[Dataset extract start]

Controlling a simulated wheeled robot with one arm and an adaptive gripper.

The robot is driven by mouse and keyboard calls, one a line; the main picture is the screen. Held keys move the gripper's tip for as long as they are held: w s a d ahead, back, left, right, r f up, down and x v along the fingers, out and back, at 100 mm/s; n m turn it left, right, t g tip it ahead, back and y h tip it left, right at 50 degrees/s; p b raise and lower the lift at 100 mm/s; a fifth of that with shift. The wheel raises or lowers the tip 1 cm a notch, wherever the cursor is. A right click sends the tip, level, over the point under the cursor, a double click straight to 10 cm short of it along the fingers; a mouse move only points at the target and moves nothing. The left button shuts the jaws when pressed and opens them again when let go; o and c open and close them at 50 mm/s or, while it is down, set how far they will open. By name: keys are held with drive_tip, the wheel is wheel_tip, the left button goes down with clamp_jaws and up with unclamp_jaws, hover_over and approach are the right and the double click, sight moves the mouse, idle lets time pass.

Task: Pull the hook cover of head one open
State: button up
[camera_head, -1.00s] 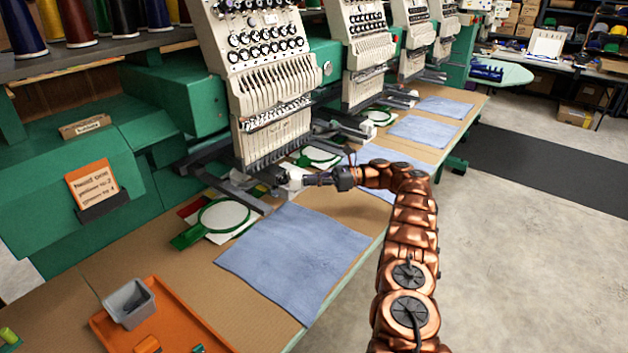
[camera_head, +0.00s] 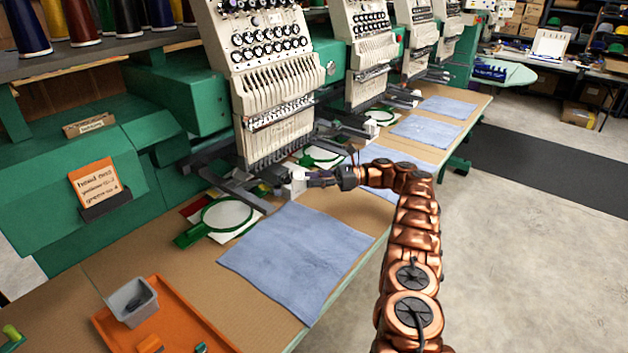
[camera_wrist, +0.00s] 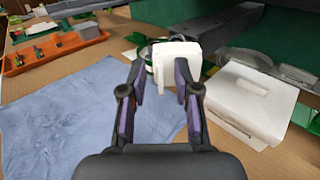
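Head one is the nearest cream sewing head (camera_head: 265,75). A small white block (camera_head: 297,182) sits low below it, right at my gripper's tips. In the wrist view a white block (camera_wrist: 172,62) stands just ahead of my fingers, partly behind the right one; it looks like the hook cover, but I cannot be sure. Whether either finger touches the block is unclear.
A blue cloth (camera_head: 295,258) lies on the table beside my gripper. A green hoop (camera_head: 226,215) lies left of it, and another hoop (camera_head: 322,157) lies behind. An orange tray (camera_head: 175,315) with a grey bin (camera_head: 132,303) is at front left. Dark frame bars (camera_head: 232,190) run close by.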

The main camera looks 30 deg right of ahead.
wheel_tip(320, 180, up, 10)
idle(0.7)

[Dataset extract end]

Retype, word for word, only the lines from the line with "Task: Pull the hook cover of head one open" to the final line of the listing above; the pictures do not belong in the copy.

Answer to this problem:
Task: Pull the hook cover of head one open
State: button up
[camera_head, -1.00s] 
[camera_head, +0.00s] 
[camera_wrist, +0.00s] 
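Head one is the nearest cream sewing head (camera_head: 265,75). A small white block (camera_head: 297,182) sits low below it, right at my gripper's tips. In the wrist view a white block (camera_wrist: 172,62) stands just ahead of my fingers, partly behind the right one; it looks like the hook cover, but I cannot be sure. Whether either finger touches the block is unclear.
A blue cloth (camera_head: 295,258) lies on the table beside my gripper. A green hoop (camera_head: 226,215) lies left of it, and another hoop (camera_head: 322,157) lies behind. An orange tray (camera_head: 175,315) with a grey bin (camera_head: 132,303) is at front left. Dark frame bars (camera_head: 232,190) run close by.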

The main camera looks 30 deg right of ahead.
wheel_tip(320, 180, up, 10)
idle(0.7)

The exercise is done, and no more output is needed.